Offenbar wollen da zwei Gruppen das gleiche (Frieden & Antifaschismus). Was ist das Problem?
Aus meiner Sicht gibt es mehrere Probleme, die zu diesem surrealen Zustand geführt haben. Einen beschreibt Prof. Michael Esfeld in seinem Buch „Land ohne Mut“. Was wir hier spüren sind die letzten Züge der sog. Postmoderne, die die Moderne im letzten Jahrtausend ablöste.

Menschen, die allein in postmodernen Werten denken, können Menschen missverstehen, die moderne Werte betonen (und umgekehrt). Was dem einen als ideologischer Extremismus erscheint, kann für den Anderen angesagte, postmoderne Kultur sein.
Die Lösung dieses Problems liegt, wie so oft, in einer Synthese (Habermas). Die modernen Werte sollten nicht aufgegeben, sondern durch postmoderne ergänzt werden. Insbesondere, wenn Parteien und Organisationen rein postmoderne Werte verfolgen, werden massive Probleme entstehen, die wiederum postmodern verarbeitet werden. Das führt zu Realitätsverlust und damit letztlich zum Zusammenbruch des Staates sowie wirtschaftlichem und sozialen Zerfall.
Die obige Problematik blockiert stellenweise jeden Diskurs, weil man sich schon bei den Grundwerten missversteht. Hinzu kommen noch psychologische Grundtypen (Big five), die ebenfalls unterschiedliche Kernwerte haben und natürlich unterschiedliche Kompetenzniveaus, Medienkanäle und Groupthink. Bleibt festzuhalten „Kommunikation ist eigentlich ein Wunder“.

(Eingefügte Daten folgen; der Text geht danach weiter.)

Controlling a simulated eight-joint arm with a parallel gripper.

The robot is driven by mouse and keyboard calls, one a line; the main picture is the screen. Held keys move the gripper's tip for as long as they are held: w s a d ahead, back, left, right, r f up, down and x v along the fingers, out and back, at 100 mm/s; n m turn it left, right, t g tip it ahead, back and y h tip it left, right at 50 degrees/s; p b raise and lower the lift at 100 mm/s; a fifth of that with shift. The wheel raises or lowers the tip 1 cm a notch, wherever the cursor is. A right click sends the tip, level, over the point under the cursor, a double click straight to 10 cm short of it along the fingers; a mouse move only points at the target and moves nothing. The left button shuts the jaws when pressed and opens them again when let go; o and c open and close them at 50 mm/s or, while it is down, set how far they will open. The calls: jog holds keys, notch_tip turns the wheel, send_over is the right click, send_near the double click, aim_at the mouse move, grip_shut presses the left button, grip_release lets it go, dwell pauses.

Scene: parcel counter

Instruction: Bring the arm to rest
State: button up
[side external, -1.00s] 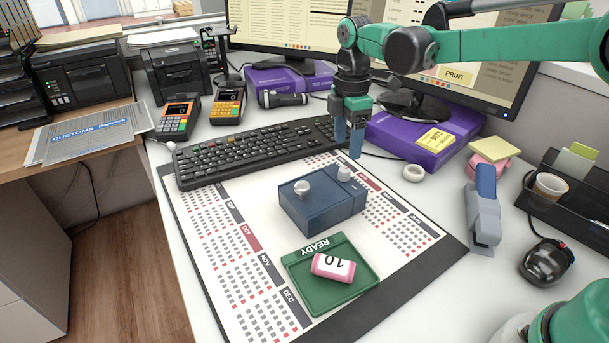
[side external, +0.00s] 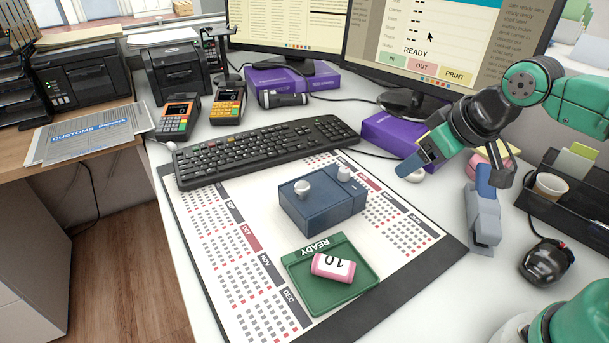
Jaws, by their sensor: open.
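My gripper (side external: 407,174) is open and empty. It hangs at the right of the desk, tilted down to the left, in front of the purple box (side external: 398,132) and beside the blue-grey stapler (side external: 484,215). Its nearer finger partly hides the farther one. My green and black arm comes in from the right edge and is folded back. The blue box (side external: 318,208) with two white knobs stands on the calendar mat (side external: 205,240). The green READY tray (side external: 311,295) lies in front of it with a pink and white block (side external: 333,267), marked 10, in it.
A black keyboard (side external: 262,150) lies behind the mat. Two monitors (side external: 436,40) stand at the back. A black organizer (side external: 570,203) with a cup (side external: 550,187) and a dark round object (side external: 546,263) are at the right. The mat's front right part is bare.

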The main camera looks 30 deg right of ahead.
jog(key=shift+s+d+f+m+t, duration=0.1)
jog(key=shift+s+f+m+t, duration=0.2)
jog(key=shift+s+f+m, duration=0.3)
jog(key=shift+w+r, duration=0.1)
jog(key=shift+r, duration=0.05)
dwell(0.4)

Der zweite, wichtige Grund ist ein wachsender Kapitaleinfluss, transnationaler Akteure in politische und gesellschaftliche Entscheidungen. Man kann es besser Korruption oder Globalisierung nennen, die auch Machtstrukturen betrifft, die die demokratische Souveränität der Länder schleichend untergraben. In seiner Reinform entspricht es dem Korporatismus, der wiederum ein Kennzeichen von Faschismus ist.